Third, they’ve got capacity from the point of view of a science. The leadership in China involves many, many people with science and engineering backgrounds, so there isn’t so much questioning about what’s important. They will go to experts and accept what the consensus is of that expert academic community, unlike in our country. And they appreciate working with a diversity of nationalities. So it’s really rewarding being in these international teams. We’re not censored in any way. What is put forth is generally just accepted, and in fact this paper and the others we’ve put out together, they’re summarized for the leadership, including at the level of the president and premier.

Overall, I’m really optimistic seeing China take the lead, but we can see in our own country what a battle it’s going to be for any aspect of the environment, let alone biodiversity.

e360: You mentioned China’s aim of greening its economy despite a significant population of impoverished people.
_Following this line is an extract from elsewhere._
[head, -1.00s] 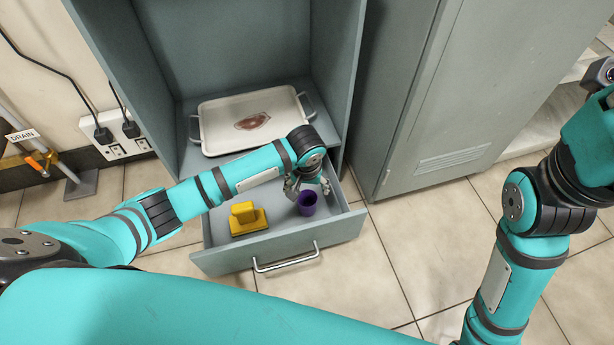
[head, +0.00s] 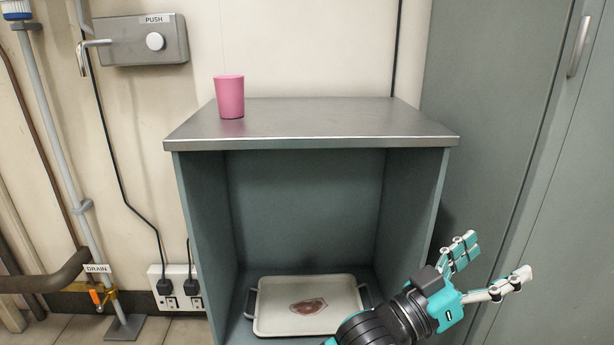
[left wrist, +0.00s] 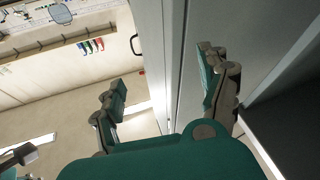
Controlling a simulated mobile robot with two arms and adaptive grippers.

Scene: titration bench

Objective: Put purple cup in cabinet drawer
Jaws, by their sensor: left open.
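The cabinet (head: 310,145) stands in the middle of the head view, its upper compartment open at the front. Its drawer and the purple cup are outside both current views. My left gripper (head: 497,256) is open and empty, in front of the cabinet's right side and the locker. In the left wrist view its two fingers (left wrist: 162,75) are spread apart with nothing between them. My right gripper does not show.
A pink cup (head: 229,97) stands upright on the cabinet top. A tray (head: 275,325) with a brown-red patch lies in the compartment. A tall grey locker (head: 545,190) stands at the right. Sockets (head: 165,300) and a drain pipe (head: 50,130) are at the left.
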So what pitfalls do you see ahead in terms of how the needs of China’s poor might impede that green economy effort?

Daily: A good example is in the case of air pollution. Everyone knows what’s needed to address the serious air quality issues, but the transformation involves the lives of millions of people working in factories that are emitting dangerous pollutants at very high levels. And it’s just not going to happen overnight. That’s one area where the need to make the energy transition to a low-carbon economy needs to be done in concert with securing livelihood. There’s no way you could really address one without the other. So you can call that an impediment. It certainly is a complication.